Pride of Tentergate

SCHOOL HANDOVER:  Department of Education MEC Fundile Gade with Sadtu provincial deputy chair Lazola Mpote and human settlements MEC Nonceba Khontsiwe viewing the computer lab during Mbekweni Senior Secondary School launch Picture: ABONGILE SOLUNDWANA

R89m school facility uplifts rural community, gives pupils hope

The prefabricated building of Mbekweni High School at Tentergate has been transformed into a state-of-the-art facility worth R89m. The uncommon, top-class facility in a rural area has become the pride of the villagers, who humbly refer to it as their very own ”university”.

The  school’s facilities include a science and a computer lab, a library, a home economics kitchen with stoves, and a kitchen area for school nutrition with indoor and outdoor cafeteria areas.

Science lab

There is also a two-block facility with eight offices, an open-plan reception area, a staff kitchen, two print rooms, a strong room, and two sick bays.

The facility also has toilets and a system to recycle water to for reuse.

Future athletes will also be trained at the new sports facilities.

Mbekweni Senior Secondary School was established by the Ciskei government in 1979 and all its buildings were prefabricated structures.

The school attracted pupils from Tarkastad, Middleburg and Ntabethemba.


The enrollment has increased to 420 pupils after the new facility came into being.

The new building is a major milestone and was started after former teachers at the school suffered from from poor due to the prefab structure.

To save the rest of the teachers and pupils from getting affected, the community members had joined hands to start building a new school.

Community members thus joined hands to start building a new school.

School’s cafeteria

A new block was established, but there were insufficient means to continue with the project.

After request was made to the department of education to intervene, and the rest was history.

Department of education MEC Fundile Gade officially handed over the building on Friday, accompanied by human settlements MEC Nonceba Khontsiwe.

The MEC said the provincial government had decided to handover all the completed school building for the 2019/ 2020 financial year.

Gade said the construction of  28 schools still needed to be completed by the end of the year.

“This R89m project is a dynamic project one in a distant rural area, with facilities which make it a standard establishment in education.”

“We are humbled by the government’s gesture to build such a world-class structure for the residents of the area.”

Gade said the school was built with the hope of bringing meaningful interventions to the community.

“The plan of the province is to reduce all unviable, dysfunctional small schools and build bigger one’s with hostels.

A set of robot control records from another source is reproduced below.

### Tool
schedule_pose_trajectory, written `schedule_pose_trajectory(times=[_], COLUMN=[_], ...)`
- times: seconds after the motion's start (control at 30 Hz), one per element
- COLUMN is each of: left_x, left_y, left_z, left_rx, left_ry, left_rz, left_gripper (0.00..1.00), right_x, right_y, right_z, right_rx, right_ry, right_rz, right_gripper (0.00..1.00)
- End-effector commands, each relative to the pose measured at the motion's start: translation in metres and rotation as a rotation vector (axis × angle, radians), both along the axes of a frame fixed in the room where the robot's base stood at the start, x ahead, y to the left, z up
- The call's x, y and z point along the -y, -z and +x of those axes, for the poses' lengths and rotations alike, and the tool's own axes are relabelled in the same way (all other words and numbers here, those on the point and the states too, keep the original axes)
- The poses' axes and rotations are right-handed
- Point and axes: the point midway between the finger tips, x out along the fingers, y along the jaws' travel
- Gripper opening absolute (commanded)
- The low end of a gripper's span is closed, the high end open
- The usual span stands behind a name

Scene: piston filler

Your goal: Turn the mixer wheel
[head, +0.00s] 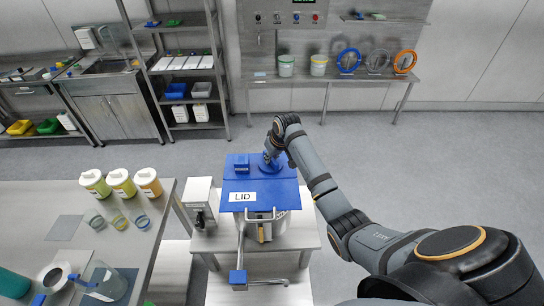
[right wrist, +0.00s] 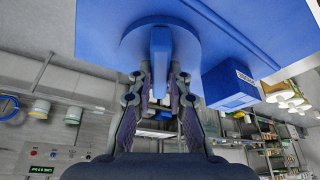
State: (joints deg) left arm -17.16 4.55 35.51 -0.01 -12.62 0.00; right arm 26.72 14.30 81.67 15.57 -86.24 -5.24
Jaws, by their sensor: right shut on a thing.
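The filler's blue lid (head: 262,193), with a white LID label, lies flat over a silver hopper (head: 275,232). The round blue mixer wheel (head: 271,168) sits at the lid's far right part. My right gripper (head: 270,154) reaches it from above. In the right wrist view, the wheel (right wrist: 185,38) shows as a blue disc with a narrow bar handle. My right gripper (right wrist: 160,95) is shut on that handle, one finger on each side. The gripper partly hides the wheel in the head view. My left gripper is not in view.
A blue block (head: 241,163) stands on the lid, left of the wheel. A grey control box (head: 200,203) is beside the hopper. A crank arm with a blue block (head: 238,277) sticks out in front. The left table (head: 65,205) holds jars and cups.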

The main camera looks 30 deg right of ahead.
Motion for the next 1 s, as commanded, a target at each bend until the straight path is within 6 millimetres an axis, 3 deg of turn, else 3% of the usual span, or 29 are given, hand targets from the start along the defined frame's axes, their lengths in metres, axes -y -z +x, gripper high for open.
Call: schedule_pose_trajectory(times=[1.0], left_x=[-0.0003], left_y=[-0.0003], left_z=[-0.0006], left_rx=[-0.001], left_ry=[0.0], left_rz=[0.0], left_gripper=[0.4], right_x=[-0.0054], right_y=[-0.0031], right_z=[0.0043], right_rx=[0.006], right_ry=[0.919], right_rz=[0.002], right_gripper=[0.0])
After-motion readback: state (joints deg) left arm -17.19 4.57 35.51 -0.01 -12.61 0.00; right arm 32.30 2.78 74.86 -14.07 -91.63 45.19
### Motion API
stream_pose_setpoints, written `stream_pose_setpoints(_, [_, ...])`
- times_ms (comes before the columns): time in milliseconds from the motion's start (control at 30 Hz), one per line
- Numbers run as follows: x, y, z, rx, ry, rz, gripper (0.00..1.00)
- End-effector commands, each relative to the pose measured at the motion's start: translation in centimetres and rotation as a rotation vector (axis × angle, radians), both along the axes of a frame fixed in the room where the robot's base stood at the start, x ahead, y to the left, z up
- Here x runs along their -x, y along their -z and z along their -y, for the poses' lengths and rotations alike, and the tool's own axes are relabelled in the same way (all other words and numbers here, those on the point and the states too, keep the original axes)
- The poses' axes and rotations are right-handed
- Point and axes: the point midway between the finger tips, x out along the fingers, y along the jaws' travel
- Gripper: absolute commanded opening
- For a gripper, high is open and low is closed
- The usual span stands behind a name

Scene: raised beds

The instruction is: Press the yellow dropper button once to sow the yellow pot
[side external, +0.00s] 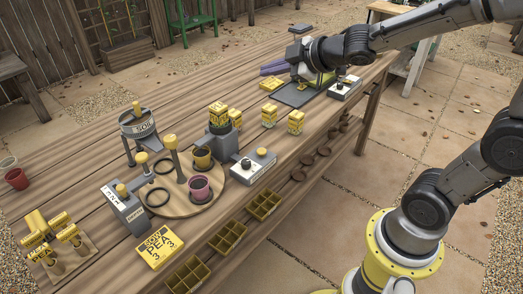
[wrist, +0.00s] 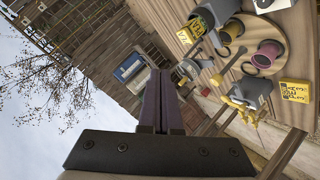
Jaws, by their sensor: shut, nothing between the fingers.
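The yellow pot (side external: 203,158) stands on the round wooden turntable (side external: 180,207), beside a pink pot (side external: 200,188). A grey dropper (side external: 219,131) with a yellow packet (side external: 218,113) on top stands just behind the yellow pot. A pale box with a yellow knob (side external: 262,152) sits to its right; I cannot tell whether this is the dropper's button. The yellow pot also shows in the wrist view (wrist: 236,27). My gripper (side external: 265,70) is shut and empty, its purple fingers pointing left at the far end of the bench, well away from the pots. Its fingers also show in the wrist view (wrist: 161,74).
A hopper on legs (side external: 138,130) and a grey box with a yellow knob (side external: 125,205) flank the turntable. A SOW PEA card (side external: 155,247) lies in front. Yellow packets (side external: 296,122) stand between my gripper and the turntable. Small trays (side external: 228,237) line the front edge.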

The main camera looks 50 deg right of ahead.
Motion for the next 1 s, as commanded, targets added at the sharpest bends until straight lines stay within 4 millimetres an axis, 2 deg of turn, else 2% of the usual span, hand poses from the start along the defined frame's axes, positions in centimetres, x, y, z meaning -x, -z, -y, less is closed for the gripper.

“Doing so will consolidate government resources by allowing them to focus on education-based content material.
It will reduce the unnecessary expenditure incurred by scholar transport.”

This means that the pupils will be able to gain access to their education at any time.

The MEC said the school would contribute to improving the standard of education in the province.

“The challenge of unviable schools is that they produce half-educated pupils, which becomes evident when they reach matric,” he said.

“Having more than 1,000 small, unviable school means the province is delaying the chance of getting grade 12 pupils who meet a good standard, a buy product of everything that happens in the education system,” he said.

School principal Madoda Mopi said 50% of the pupils who were doing matric last year were progressed pupils.

This, he said led all 22 of the progressed pupils failing matric,.

However, the 21 pupils who had  passed grade 11 all passed matric.

“Technically, it means we had 100% pass rate. Last year we did not do well but this year things will change.”

Mopi said there were 12 teachers at the school and that the shortage would hopefully be addressed in 2022.

“We were going to have 13 teachers in January, but the teacher to pupil ratio changed to 1:35. If the minister says 1:30 next year we will qualify for 15 teachers.”

SBG chair Ntombi Ndulula said the was excited about the school, which had taken the village to another level.

“We want local pupils who are studying at other schools to return.

Ndulula believed the quality of education and values taught at the school will attract pupils.

“These values will lead them to qualify for higher learning institutions and to be disciplined.”